THE TASK: Return the material word for word. Do not include pictures.

====== GIVEN INFORMATION ======

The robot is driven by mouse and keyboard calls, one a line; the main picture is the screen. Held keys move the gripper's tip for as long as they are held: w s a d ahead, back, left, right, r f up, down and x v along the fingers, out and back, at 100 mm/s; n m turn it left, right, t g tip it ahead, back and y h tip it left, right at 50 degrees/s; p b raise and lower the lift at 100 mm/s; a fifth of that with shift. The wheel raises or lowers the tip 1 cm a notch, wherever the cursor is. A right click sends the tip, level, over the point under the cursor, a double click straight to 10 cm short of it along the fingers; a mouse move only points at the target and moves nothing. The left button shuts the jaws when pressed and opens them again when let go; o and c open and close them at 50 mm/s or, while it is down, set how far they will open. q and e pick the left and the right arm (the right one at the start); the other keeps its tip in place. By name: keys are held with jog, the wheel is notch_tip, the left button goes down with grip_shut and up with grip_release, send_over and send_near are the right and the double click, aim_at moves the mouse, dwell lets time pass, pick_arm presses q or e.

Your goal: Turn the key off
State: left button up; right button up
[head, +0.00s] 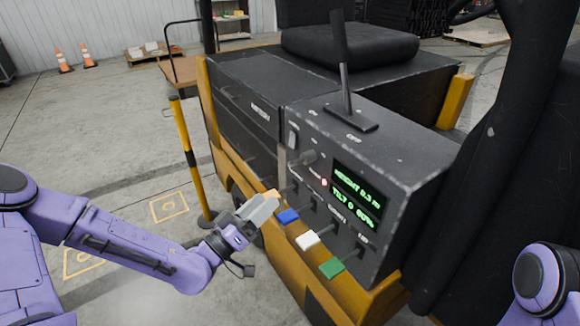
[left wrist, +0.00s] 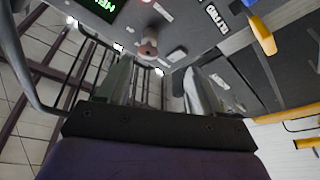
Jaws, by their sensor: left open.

======

OUTPUT OF THE TASK:
The robot is driven by mouse and keyboard calls, one a line; the main picture is the screen. Held keys move the gripper's tip for as long as they are held: w s a d ahead, back, left, right, r f up, down and x v along the fingers, out and back, at 100 mm/s; n m turn it left, right, t g tip it ahead, back and y h tip it left, right at 50 degrees/s; p b raise and lower the lift at 100 mm/s; a fifth of that with shift. The wheel raises or lowers the tip 1 cm a notch, wherever the cursor is. A right click sends the tip, level, over the point under the cursor, a double click straight to 10 cm short of it along the fingers; a mouse move only points at the target and moves nothing. The left button shuts the jaws when pressed and opens them again when let go; o and c open and close them at 50 mm/s or, while it is down, set how far they will open. q and e pick the left and the right arm (the right one at the start); the other keeps its tip in place. By name: keys are held with jog, the wheel is notch_tip, the left button goes down with grip_shut and up with grip_release, send_over and send_near are the right and the double click, aim_at moves the mouse, dwell lets time pass, pick_arm presses q or e.

Your goal: Turn the key off
State: left button up; right button up
[head, +0.00s] 
[left wrist, +0.00s] 
Jaws, by their sensor: left open.

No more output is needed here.